Vientiane, Lao PDR (13 November 2018)
- In response to rapidly evolving and expanding transnational organized crime threats impacting Lao PDR and the surrounding Mekong region, regional experts and policy leaders from the Government of Lao PDR and bordering Cambodia, China, Myanmar, Thailand and Viet Nam, along with representatives of international partner embassies, have gathered for two days to discuss the situation in Vientiane with the United Nations Office on Drugs and Crime (UNODC).

With the objective of generating a shared understanding of transnational organized crime challenges impacting the country, UNODC experts and practitioners, and international experts, are guiding discussions and sharing current data and research on the situation and necessary practical responses.

Arranged over one and a half days, the conference is co-chaired by Police Colonel Phengsavanh Thipphavongxay, Director General Police, Lao PDR Ministry of Public Security, and Julien Garsany, UNODC Deputy Regional Representative for Southeast Asia and the Pacific.

"We need to reconsider how we approach transnational organized crime challenges impacting Lao at the moment," Mr. Garsany noted in his opening remarks. "The situation has changed a lot in recent years as the country has integrated with its neighbours and some forms of transnational crime have expanded. The country cannot be seen in isolation, and part of the response will need to include better coordination and collaboration with important regional agendas and strategies."

The Mekong region has experienced increasing political and economic integration following the establishment of the Association of Southeast Asian Nations (ASEAN) Community in 2015, implementation of the ASEAN Vision 2025 plan on regional connectivity, and support to Mekong corridors and cross-border infrastructure. However, along with the positive economic and development opportunities integration has brought to the country, there are clear signs that cross-border criminal activity has also expanded.

"Increased investments in infrastructure are taking place in and around the country," remarked Erlend Falch, UNODC Programme Manager in Lao PDR. Adding, "on the one hand, these improvements are helping create new development and economic opportunities, but on the other hand transnational criminal groups appear to be using the situation to conceal criminal operations and traffic illicit goods."

Over the two days thematic experts will present the latest data on different forms of transnational organized crime and how they relate to Lao PDR including illicit drug production and trafficking, trafficking of wildlife and timber, human trafficking and migrant smuggling, and money laundering.
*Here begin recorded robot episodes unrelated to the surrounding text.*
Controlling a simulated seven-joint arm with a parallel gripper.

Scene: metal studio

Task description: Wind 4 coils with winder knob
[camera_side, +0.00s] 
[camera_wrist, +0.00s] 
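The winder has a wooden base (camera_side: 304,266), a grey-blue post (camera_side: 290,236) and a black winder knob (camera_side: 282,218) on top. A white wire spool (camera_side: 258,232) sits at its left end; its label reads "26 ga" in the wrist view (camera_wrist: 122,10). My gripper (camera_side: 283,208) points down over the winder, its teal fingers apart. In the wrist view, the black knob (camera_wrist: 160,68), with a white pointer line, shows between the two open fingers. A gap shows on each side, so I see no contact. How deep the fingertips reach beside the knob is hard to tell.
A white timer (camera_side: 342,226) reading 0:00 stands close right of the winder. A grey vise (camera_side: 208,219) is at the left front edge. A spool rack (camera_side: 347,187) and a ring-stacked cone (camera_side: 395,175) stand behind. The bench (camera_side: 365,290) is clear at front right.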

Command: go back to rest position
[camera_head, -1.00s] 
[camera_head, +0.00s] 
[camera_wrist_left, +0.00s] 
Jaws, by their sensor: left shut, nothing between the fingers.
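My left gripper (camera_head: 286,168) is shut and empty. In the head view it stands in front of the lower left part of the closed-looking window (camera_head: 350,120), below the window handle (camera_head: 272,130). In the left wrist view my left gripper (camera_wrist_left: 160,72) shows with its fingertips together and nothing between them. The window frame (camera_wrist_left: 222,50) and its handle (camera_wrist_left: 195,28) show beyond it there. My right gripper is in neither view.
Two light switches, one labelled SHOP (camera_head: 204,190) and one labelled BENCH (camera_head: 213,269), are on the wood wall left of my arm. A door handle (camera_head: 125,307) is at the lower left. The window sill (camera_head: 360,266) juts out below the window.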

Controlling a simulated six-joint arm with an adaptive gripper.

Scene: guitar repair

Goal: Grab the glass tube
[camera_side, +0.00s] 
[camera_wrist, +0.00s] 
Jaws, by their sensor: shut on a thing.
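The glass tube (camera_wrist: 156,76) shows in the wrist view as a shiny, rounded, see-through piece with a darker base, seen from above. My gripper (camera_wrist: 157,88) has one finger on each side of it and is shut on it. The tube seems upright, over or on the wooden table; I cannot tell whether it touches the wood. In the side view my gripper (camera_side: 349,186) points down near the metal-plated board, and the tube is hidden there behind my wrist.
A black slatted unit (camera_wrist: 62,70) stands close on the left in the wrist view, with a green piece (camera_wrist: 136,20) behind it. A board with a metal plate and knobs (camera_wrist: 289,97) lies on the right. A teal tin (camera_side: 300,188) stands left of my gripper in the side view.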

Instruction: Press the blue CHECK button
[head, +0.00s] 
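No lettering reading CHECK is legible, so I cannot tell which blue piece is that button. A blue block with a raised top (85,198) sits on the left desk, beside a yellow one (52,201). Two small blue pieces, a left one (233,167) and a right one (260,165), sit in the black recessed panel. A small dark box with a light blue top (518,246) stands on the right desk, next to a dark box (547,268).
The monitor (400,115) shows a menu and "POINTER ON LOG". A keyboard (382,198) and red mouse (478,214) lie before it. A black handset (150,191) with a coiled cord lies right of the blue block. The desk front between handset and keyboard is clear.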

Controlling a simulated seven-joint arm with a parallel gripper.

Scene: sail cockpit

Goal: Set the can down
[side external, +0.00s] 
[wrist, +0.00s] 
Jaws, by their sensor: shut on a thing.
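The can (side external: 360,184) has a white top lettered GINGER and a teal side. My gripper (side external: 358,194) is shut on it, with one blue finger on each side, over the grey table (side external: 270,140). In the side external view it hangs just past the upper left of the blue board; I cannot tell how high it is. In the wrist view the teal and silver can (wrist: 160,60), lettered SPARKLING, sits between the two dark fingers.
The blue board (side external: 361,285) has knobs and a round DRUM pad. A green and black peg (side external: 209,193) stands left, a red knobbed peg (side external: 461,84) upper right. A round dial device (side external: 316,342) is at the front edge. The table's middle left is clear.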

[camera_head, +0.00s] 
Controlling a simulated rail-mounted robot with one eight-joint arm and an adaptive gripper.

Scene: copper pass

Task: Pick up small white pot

They will also discuss border management and how it can be improved to address a range of challenges.

While all Mekong countries are impacted by transnational crime challenges, Lao PDR is the only country sharing a land-border with all other countries in the region. Complex geography coupled with the porous nature of borders with countries that have larger populations and commercial trade make Lao PDR an attractive place for transnational criminal groups to do business.

"Lao has taken steps to respond to the increasing criminal activity within our borders, however, our central location and the nature of our borders make it challenging to handle these threats alone," commented Director General Thipphavongxay.

While transnational criminal activities continue to thrive in the region, the Government of Lao PDR has recently highlighted some measures the country has taken to address these challenges, including: active membership in the Memorandum of Understanding (MOU) on Drug Control in the Greater Mekong Sub-Region; participation in the Bali Process on People Smuggling, Trafficking in Persons and Related Transnational Crime; and aligning its domestic human trafficking legislation with international obligations. Demonstrating increased awareness and concern of wildlife crime in Lao PDR, experts and Government officials have also recently amended the penal code on transnational organized crime that address environmental crimes.

An important theme of discussions will be increased cooperation and coordination between law enforcement and security agencies including across borders, particularly in economic hubs and zones vulnerable to infiltration by organized crime, to help develop a more effective response to transnational criminality.

A summary report with key recommendations will be compiled for follow-up discussions with Lao PDR leadership and key international partners of Lao PDR and UNODC.